Even if the military did regularly work to protect Americans’ rights, that does not give it and its “supporters” the ability to invoke their work and sacrifice to shut down other conversations.  This is what military officials and the Bush administration sought to do in order to quiet critics as they dispatched American soldiers to kill and be killed in a fruitless, illegal war in Iraq.  If anything demonstrates disrespect for sacrifice, it was and is the decision by these powerful men and women, and others like them, to hide behind the bodies of dead American soldiers to avoid being called to account for their crimes.
So when Adam Laxalt first lies about the purpose of athletes’ protests, and then invokes the military to shut down discussion about the actual reason for those protests, he is showing us that he is fully prepared to participate in a nasty and dangerous tradition that has been used to silence debate, redirect scrutiny, and foreclose opportunities to make our country more just and equal.  It also indicates that as governor he would not take inequities in law enforcement and the law itself seriously, and that he is perfectly happy to subordinate fundamental rights to the basest of political ends.

Nevada politicians support Trump's dangerous Middle East move

Nevada’s Republican senator, Dean Heller, has joined the chorus praising Donald Trump’s decision to recognize Jerusalem as the capital of Israel and commit to moving the U.S. embassy to that city.  Trump made this announcement in spite of pleas from Palestinian, Middle Eastern, and European leaders who understand that it represents a needless provocation and a dangerous impediment to a just settlement in the region.
Jerusalem is deeply contested territory, and a key part of negotiations between the Israeli colonial state and Palestinian subjects who seek their own independent state.  The U.S. has always played an awkward role as mediator between Israel and its occupied territories given its fulsome support for Israeli colonialism and its willingness to undercut its own negotiating ability by writing blank checks to the Israeli state, thereby offering few incentives for that state to participate in good-faith negotiations.  
Nevada’s senate race should and shall focus largely on where the candidates stand in relation to healthcare, taxation, the basic relationships between citizens and government, and their approach to matters of justice and political-economy.  However, senators also have opportunities to weigh in on and influence international policy, a role that is particularly important given the dysfunction, incompetence, and malice that drive the Trump administration’s approach to the wider world.
In this particular piece of unbridled stupidity, Dean Heller is joined by his would-be Democratic replacement, Congresswoman Jacky Rosen, who has a history of supporting this signally bad policy.  It is incumbent on Heller and Rosen to do what Trump declined to do, and explain how this move makes the slightest strategic, moral, diplomatic, or security sense.  

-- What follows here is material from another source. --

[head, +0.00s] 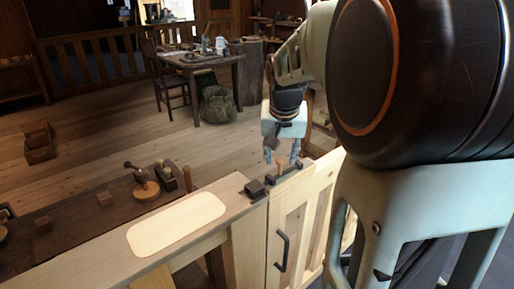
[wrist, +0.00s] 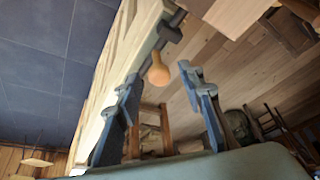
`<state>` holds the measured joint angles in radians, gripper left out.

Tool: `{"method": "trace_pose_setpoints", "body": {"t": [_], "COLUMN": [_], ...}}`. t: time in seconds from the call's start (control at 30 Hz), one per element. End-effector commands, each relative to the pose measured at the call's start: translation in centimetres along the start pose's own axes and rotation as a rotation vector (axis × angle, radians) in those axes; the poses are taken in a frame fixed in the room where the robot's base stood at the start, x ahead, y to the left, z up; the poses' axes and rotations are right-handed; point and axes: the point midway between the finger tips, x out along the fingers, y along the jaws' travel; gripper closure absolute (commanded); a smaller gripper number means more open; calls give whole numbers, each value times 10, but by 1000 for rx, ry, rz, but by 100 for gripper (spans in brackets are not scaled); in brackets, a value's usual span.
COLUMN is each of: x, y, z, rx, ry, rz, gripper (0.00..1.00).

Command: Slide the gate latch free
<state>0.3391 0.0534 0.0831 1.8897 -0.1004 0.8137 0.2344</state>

They should explain how Trump’s decision to offer a calculated slight to Palestinians and their allies in the Middle East is in our public interest.  Allying the U.S. so transparently with one side of a struggle makes us a party to the violence and inequality that has flown from Israel’s colonialism, and will likely imperil American lives.
While recognizing Jerusalem’s status might serve the short-term interests of Benjamin Netanyahu’s ethno-religious nationalism as his scandal-ridden premiership reels at home, this alteration of U.S. policy is unlikely to enhance the long-term security prospects of Israeli citizens.  In fact, because it is such a deliberate provocation, it is likely to do the reverse, giving the lie to the protestations of those in the U.S. who claim that this is about Israel’s best interests.
Finally, rewarding Israel’s bad behavior--colonial policing, the construction of illegal settlements, embracing ethno-religious nationalism--will embolden Israeli securocrats, who are likely to read this move by the Trump administration as an endorsement of their violent excesses.  If they react accordingly, they are likely to further escalate conflict between their state and their occupied territories.  The result will be further insecurity for Israeli citizens and greater violence and deprivation for their colonial subjects, the Palestinians.  Escalation of every kind diminishes the opportunities for a just settlement.  
So Nevada’s incumbent senator and his rival are both demonstrating a signal inability to adopt a reasoned, long-term view about U.S. interests, international peace, and conflict resolution by backing a decision by the Trump administration which runs counter to public interest in the U.S., which will make Israelis less secure, and which will degrade the lives of Palestinians.  
The United States gained its own independence from colonial rule in the eighteenth century.  And while our country has a history of imposing its own rule on indigenous subjects and hemispheric neighbors, its independence struggle nevertheless helped to inspire a wave of anti-colonial nationalist movements in the coming centuries: in Latin America and parts of Europe during the nineteenth century, and in Africa and Asia during the twentieth century.  
Now, in the twenty-first century, colonial rule is largely accepted as a self-evidently unjust and malicious enterprise, generating destruction for the colonized and internal corrosion for the colonizer.  The U.S. government and our representatives do no one any good by defending the indefensible, and this ill-advised decision to appease the Israeli government does nothing more than endanger the prospects of peace, and make the citizens of all parties to negotiation less safe because of the climate of mistrust and injustice it fuels.